### What the task requires
Retype, exactly as written, every line from the one containing "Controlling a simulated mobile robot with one" down to the one containing "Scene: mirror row", including both, and nothing else.

═══ Provided information

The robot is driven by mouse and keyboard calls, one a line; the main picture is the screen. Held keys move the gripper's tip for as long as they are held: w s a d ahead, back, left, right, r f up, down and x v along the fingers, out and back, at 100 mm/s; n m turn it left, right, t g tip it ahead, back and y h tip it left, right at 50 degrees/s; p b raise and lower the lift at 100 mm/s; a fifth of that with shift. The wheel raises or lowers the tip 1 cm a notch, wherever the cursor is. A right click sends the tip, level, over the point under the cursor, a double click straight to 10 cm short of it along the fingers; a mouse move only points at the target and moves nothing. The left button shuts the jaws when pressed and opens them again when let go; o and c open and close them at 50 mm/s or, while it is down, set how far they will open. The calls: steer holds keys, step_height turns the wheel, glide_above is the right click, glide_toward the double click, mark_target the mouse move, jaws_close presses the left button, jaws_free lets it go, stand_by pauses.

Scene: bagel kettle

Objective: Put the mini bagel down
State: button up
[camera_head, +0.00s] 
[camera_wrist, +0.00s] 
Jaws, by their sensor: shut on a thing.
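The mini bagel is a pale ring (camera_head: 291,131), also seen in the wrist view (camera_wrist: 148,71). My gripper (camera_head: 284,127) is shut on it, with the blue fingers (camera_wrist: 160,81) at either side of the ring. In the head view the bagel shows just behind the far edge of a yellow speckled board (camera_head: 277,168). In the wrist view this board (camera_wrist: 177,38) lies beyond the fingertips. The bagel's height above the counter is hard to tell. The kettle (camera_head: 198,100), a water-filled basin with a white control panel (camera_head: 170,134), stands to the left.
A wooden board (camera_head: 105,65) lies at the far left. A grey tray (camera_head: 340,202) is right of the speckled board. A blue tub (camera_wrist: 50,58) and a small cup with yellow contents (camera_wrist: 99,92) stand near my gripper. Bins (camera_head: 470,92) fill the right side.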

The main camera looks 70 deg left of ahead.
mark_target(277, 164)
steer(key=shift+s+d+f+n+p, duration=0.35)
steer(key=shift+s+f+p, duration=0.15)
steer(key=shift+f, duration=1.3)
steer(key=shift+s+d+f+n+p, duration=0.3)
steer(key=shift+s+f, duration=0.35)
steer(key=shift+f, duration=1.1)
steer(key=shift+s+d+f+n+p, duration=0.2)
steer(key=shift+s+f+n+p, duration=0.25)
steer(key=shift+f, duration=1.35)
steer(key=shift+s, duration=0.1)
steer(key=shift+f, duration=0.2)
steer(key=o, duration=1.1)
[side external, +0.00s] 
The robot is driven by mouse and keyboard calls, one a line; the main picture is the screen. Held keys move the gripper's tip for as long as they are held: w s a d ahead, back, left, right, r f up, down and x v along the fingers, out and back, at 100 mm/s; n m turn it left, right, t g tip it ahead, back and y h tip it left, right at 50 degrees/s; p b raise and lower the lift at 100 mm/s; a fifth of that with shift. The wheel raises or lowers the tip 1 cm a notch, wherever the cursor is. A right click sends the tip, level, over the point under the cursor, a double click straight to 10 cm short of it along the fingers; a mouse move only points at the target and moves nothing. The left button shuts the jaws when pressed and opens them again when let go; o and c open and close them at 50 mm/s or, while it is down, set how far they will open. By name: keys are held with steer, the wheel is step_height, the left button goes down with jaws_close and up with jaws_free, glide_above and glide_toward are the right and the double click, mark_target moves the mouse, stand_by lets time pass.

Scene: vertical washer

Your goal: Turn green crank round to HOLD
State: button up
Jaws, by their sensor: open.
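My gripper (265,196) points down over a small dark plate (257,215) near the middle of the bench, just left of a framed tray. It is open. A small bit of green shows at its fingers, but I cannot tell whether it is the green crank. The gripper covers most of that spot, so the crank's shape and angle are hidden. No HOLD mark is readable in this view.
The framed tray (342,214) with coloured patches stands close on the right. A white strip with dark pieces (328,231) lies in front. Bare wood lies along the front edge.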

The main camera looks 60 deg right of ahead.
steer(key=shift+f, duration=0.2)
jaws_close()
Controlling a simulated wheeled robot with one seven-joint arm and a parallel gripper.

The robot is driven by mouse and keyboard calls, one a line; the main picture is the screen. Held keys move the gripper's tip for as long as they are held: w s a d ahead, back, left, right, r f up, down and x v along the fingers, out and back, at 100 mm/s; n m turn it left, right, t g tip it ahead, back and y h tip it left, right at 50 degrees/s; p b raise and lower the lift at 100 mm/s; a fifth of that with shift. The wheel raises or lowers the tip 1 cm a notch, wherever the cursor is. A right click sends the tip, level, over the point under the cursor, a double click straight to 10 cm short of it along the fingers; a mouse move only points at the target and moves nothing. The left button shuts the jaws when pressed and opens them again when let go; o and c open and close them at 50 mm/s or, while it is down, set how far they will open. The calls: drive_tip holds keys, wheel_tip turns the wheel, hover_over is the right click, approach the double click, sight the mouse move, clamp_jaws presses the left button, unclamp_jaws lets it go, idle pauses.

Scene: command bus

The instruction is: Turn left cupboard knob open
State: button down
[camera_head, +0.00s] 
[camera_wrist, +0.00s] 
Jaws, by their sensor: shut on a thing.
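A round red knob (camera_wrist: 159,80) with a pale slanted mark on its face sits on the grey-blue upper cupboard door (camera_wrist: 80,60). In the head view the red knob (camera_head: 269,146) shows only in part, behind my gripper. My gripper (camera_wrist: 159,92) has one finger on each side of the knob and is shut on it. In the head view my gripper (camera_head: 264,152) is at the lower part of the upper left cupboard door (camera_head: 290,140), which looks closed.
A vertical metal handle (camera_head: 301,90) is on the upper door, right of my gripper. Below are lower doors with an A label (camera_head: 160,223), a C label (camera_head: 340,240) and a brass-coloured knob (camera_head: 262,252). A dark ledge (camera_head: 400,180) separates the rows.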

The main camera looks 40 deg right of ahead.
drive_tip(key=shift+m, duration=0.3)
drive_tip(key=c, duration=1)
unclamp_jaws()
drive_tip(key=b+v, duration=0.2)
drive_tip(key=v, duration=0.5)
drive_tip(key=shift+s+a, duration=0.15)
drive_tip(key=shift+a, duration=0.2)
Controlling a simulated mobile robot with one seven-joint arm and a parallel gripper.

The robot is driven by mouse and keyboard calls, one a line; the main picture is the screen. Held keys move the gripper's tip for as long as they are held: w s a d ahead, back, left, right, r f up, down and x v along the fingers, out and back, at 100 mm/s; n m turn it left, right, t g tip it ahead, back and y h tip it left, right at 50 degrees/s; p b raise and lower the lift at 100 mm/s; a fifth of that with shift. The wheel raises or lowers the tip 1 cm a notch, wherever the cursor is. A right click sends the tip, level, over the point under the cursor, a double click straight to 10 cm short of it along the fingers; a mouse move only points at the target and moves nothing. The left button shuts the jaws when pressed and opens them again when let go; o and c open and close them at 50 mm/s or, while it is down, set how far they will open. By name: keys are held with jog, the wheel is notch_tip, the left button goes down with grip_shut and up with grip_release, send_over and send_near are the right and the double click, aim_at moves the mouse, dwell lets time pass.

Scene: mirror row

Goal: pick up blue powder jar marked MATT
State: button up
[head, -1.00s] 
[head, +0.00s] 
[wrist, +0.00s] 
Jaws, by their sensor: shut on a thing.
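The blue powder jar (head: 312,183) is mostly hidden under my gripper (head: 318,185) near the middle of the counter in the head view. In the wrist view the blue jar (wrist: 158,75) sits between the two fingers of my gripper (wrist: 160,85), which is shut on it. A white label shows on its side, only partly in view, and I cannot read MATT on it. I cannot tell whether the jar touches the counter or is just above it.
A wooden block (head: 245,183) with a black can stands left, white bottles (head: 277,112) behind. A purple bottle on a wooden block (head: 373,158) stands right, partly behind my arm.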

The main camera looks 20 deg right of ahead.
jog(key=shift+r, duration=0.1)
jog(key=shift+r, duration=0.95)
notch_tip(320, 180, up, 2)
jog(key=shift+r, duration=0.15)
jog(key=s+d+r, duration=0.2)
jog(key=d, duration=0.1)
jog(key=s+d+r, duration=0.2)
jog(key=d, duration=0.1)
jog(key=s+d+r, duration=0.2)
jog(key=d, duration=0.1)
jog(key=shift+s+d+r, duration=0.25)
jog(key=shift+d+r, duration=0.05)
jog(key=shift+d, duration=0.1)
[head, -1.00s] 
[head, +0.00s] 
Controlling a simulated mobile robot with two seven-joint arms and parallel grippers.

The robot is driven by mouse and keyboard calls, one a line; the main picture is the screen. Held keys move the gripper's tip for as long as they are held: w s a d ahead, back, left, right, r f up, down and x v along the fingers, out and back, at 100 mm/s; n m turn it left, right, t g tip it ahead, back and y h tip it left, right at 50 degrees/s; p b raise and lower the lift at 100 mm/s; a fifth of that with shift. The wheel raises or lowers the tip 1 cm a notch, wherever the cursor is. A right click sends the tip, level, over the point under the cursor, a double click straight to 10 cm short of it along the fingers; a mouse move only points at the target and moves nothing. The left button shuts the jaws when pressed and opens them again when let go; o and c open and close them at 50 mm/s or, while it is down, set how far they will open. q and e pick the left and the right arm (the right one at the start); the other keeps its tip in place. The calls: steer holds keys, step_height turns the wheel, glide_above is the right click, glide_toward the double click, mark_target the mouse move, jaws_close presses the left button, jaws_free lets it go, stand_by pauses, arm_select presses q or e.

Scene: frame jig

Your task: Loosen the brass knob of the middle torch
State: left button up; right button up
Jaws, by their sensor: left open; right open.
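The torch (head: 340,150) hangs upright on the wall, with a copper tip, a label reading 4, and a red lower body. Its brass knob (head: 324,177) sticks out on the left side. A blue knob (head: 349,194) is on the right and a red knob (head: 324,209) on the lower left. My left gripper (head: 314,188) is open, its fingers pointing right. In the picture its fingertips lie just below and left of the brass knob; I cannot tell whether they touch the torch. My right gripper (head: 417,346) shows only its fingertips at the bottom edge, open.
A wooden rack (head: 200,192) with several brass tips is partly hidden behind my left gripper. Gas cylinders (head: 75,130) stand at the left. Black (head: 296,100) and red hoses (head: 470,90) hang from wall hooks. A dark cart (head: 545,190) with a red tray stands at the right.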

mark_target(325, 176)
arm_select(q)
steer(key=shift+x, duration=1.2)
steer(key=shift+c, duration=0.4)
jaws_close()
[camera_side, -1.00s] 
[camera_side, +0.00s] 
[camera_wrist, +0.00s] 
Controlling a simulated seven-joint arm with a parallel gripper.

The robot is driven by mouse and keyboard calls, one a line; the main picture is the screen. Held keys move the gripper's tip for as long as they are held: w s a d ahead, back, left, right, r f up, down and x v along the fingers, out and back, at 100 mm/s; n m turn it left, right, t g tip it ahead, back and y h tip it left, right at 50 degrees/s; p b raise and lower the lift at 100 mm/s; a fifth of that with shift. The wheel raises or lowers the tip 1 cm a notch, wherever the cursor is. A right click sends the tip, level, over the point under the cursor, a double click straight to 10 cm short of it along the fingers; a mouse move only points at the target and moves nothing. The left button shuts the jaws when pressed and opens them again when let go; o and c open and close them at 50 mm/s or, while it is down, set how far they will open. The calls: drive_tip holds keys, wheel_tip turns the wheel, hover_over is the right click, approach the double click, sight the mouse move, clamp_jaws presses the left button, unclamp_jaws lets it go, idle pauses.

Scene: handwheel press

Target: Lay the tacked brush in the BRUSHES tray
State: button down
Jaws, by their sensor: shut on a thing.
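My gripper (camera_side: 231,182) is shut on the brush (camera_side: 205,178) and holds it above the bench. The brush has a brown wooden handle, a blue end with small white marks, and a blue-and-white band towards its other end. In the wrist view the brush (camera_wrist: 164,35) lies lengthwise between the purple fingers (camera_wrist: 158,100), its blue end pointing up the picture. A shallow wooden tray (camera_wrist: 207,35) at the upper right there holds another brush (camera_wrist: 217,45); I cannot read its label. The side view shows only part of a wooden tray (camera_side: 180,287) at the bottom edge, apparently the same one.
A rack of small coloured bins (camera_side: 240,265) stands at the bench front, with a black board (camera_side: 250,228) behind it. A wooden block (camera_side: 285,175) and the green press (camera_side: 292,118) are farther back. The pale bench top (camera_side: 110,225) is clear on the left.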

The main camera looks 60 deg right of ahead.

══════

### Output below
Controlling a simulated mobile robot with one seven-joint arm and a parallel gripper.

The robot is driven by mouse and keyboard calls, one a line; the main picture is the screen. Held keys move the gripper's tip for as long as they are held: w s a d ahead, back, left, right, r f up, down and x v along the fingers, out and back, at 100 mm/s; n m turn it left, right, t g tip it ahead, back and y h tip it left, right at 50 degrees/s; p b raise and lower the lift at 100 mm/s; a fifth of that with shift. The wheel raises or lowers the tip 1 cm a notch, wherever the cursor is. A right click sends the tip, level, over the point under the cursor, a double click straight to 10 cm short of it along the fingers; a mouse move only points at the target and moves nothing. The left button shuts the jaws when pressed and opens them again when let go; o and c open and close them at 50 mm/s or, while it is down, set how far they will open. By name: keys are held with jog, the wheel is notch_tip, the left button goes down with grip_shut and up with grip_release, send_over and send_near are the right and the double click, aim_at moves the mouse, dwell lets time pass.

Scene: mirror row

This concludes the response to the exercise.